_Collected material:_
━━━━━━━━━━
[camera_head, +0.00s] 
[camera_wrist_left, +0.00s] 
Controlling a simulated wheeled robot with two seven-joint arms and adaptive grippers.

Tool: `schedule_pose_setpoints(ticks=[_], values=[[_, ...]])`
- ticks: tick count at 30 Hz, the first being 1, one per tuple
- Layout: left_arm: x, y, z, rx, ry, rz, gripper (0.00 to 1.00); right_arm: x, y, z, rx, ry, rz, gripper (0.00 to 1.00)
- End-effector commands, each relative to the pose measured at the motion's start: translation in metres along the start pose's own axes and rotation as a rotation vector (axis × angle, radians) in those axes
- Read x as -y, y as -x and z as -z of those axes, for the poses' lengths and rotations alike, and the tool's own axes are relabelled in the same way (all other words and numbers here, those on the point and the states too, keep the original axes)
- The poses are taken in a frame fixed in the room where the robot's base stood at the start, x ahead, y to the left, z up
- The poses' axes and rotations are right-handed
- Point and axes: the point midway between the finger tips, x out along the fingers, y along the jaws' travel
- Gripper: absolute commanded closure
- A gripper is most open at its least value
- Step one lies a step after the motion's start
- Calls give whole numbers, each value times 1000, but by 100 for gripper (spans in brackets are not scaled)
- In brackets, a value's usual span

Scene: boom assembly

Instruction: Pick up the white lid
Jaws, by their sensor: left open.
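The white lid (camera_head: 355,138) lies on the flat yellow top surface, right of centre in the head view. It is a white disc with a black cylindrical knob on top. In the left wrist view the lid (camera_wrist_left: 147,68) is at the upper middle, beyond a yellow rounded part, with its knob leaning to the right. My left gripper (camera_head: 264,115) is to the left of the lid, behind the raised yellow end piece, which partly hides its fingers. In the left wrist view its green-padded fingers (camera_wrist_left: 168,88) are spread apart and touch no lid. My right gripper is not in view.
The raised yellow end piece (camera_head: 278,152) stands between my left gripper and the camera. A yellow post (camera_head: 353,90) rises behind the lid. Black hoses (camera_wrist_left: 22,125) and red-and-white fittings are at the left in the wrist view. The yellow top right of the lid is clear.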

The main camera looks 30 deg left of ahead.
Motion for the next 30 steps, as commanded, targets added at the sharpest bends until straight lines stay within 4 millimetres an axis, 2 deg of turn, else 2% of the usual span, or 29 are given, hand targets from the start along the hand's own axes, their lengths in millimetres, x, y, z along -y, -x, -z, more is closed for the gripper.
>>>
━━━━━━━━━━
_Do this:_ What is the number of lines in the listing that contain the string "ticks"? Reply with that number alone.

_Result:_ 2